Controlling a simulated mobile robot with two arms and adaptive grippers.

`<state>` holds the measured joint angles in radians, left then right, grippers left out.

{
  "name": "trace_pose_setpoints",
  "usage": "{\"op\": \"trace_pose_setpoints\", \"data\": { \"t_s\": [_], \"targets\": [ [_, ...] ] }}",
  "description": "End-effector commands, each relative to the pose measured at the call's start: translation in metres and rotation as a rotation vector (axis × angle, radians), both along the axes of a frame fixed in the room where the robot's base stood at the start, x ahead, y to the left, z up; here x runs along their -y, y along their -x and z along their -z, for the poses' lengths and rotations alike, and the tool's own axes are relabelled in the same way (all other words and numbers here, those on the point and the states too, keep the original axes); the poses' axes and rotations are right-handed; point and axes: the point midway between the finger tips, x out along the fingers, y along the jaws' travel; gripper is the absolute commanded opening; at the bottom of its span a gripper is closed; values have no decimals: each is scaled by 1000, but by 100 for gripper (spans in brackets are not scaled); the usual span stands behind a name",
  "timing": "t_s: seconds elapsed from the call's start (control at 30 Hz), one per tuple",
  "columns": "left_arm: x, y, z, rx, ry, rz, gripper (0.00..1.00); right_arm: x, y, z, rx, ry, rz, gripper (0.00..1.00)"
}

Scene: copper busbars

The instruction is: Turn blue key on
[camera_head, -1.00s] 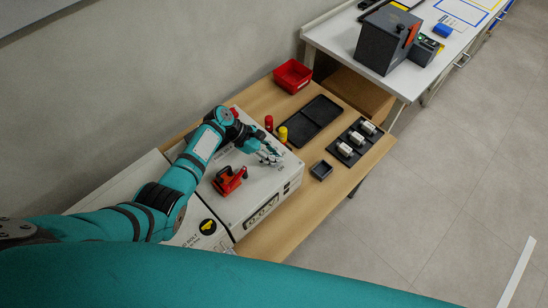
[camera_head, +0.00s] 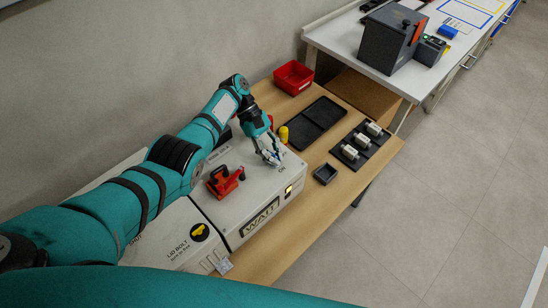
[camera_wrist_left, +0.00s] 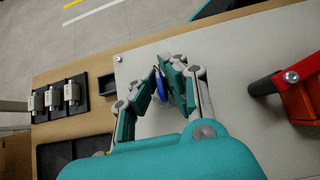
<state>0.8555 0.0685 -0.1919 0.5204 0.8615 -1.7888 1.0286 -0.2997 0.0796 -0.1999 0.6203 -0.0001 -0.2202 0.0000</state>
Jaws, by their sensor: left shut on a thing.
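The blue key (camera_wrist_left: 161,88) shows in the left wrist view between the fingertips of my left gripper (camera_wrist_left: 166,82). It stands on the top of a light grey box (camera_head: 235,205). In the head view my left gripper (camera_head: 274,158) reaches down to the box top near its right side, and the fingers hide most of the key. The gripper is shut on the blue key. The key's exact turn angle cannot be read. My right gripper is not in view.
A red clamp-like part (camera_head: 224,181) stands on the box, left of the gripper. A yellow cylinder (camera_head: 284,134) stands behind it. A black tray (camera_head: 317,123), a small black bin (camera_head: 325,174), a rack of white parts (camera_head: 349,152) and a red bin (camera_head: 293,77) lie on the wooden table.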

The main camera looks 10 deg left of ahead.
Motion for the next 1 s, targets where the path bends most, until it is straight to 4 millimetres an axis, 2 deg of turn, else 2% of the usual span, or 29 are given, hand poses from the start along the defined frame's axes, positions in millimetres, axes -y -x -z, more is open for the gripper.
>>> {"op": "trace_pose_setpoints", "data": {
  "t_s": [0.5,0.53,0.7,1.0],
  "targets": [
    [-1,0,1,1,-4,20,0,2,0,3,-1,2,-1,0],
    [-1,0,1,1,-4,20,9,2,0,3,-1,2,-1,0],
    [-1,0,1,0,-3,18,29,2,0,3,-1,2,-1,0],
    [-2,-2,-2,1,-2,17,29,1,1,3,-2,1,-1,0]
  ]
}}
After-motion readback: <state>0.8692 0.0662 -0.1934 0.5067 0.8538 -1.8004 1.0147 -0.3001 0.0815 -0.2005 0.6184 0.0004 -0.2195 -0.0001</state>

★ ★ ★ ★

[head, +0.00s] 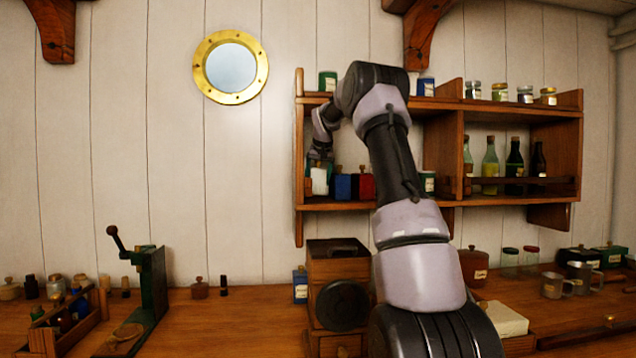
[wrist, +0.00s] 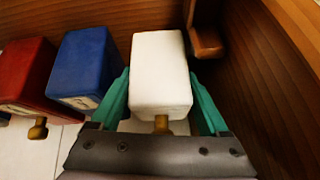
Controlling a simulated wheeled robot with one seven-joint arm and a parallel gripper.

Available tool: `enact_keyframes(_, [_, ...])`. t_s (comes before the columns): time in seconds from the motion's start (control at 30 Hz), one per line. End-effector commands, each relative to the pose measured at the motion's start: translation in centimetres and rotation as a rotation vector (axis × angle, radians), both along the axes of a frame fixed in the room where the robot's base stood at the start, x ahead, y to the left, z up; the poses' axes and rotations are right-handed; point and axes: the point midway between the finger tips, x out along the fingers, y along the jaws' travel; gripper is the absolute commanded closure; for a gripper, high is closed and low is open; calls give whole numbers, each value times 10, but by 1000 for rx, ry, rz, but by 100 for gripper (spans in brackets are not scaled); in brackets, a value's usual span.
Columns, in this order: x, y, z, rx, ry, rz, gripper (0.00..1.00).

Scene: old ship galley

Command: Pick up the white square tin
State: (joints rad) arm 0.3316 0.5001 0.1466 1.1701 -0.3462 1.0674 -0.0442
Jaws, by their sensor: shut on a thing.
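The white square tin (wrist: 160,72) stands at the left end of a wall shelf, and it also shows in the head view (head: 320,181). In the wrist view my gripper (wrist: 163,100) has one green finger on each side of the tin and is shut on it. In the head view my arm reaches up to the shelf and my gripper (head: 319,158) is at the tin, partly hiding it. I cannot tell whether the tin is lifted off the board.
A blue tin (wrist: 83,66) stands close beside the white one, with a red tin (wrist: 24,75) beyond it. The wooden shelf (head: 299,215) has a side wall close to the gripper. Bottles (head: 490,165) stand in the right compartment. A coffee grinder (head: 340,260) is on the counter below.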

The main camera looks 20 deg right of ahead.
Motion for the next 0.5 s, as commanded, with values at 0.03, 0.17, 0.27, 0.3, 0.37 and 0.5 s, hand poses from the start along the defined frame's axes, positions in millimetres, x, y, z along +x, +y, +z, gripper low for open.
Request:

★ ★ ★ ★

▶ _Directions for this task_
Copy out every line with the word "looks".

▶ _Task answer_
The main camera looks 10 deg left of ahead.
The main camera looks 20 deg right of ahead.

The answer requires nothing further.